Dataset extract:

━━━━━━━━━━━━━━━━━━━━

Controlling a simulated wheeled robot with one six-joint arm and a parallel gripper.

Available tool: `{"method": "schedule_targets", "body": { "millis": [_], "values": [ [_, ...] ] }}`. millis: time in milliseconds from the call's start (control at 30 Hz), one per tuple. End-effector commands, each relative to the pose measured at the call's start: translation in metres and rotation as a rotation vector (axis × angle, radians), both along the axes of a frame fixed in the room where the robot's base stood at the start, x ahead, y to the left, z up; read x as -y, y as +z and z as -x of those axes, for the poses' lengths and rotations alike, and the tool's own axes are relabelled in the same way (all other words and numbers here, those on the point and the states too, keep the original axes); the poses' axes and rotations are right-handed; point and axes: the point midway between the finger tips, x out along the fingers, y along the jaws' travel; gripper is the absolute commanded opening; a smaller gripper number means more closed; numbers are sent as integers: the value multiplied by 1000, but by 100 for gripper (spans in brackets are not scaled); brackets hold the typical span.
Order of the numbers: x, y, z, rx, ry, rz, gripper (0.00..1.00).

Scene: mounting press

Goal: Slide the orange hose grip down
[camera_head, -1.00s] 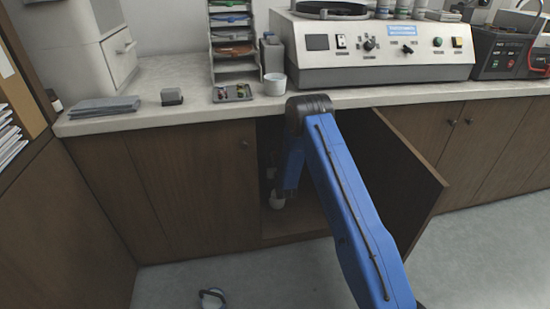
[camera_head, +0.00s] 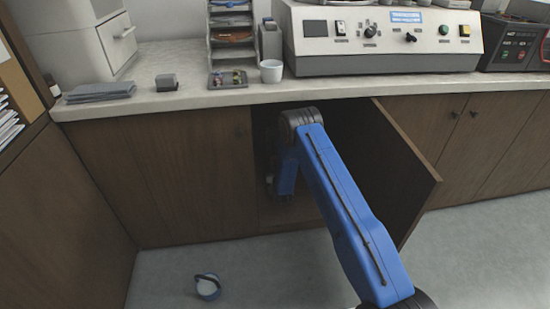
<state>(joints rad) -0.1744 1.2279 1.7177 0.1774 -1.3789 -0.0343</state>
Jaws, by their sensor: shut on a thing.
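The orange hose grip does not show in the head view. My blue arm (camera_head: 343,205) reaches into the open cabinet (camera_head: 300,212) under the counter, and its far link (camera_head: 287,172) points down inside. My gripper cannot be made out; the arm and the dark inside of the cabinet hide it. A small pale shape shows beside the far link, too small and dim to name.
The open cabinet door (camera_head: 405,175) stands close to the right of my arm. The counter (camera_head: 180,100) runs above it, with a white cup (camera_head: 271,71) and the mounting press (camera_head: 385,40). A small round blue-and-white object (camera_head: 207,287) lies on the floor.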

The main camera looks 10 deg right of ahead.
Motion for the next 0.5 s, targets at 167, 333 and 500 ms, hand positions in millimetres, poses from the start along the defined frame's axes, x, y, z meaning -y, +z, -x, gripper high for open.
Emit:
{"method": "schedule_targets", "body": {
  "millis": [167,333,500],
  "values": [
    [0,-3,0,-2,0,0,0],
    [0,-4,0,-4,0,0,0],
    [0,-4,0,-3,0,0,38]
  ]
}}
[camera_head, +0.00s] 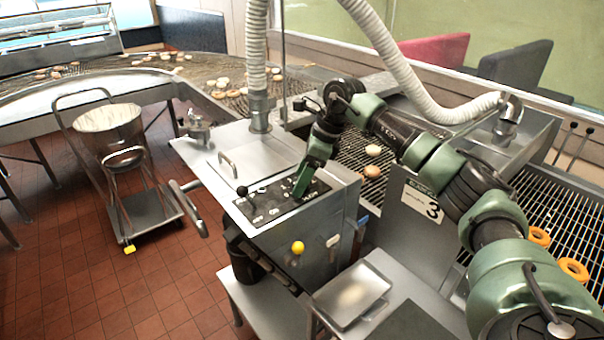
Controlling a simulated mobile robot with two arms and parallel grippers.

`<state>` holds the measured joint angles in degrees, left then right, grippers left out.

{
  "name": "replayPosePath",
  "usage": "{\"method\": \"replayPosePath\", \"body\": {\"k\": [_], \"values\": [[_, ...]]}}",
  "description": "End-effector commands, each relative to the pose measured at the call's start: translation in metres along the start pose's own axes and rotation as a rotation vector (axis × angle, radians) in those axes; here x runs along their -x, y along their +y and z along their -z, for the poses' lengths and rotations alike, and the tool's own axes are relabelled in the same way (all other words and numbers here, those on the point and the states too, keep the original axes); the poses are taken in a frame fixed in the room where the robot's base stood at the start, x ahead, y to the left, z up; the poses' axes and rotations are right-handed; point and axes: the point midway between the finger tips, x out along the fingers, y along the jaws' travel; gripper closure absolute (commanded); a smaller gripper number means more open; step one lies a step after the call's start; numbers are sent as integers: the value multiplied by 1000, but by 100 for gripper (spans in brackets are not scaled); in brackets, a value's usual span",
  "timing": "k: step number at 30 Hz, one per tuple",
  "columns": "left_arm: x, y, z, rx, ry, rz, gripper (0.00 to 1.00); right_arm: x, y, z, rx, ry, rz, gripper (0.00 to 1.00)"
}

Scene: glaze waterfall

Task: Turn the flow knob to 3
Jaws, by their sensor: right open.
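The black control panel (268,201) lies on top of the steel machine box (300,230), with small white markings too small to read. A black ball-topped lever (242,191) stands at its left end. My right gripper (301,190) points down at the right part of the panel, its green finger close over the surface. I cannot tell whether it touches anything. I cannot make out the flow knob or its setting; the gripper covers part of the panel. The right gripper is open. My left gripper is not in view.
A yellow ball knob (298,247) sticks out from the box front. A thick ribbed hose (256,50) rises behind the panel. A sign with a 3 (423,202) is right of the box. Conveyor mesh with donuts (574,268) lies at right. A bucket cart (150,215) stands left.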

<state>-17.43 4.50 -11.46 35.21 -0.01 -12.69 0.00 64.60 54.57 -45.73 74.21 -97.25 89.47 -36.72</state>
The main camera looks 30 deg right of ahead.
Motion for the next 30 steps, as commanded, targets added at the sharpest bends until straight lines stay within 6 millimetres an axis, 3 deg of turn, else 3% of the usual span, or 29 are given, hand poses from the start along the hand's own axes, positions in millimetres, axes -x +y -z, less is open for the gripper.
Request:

━━━━━━━━━━━━━━━━━━━━

What the exercise asks: Determine how many lines above contain "positions" as a word or string. Give the number alone.

Written response: 2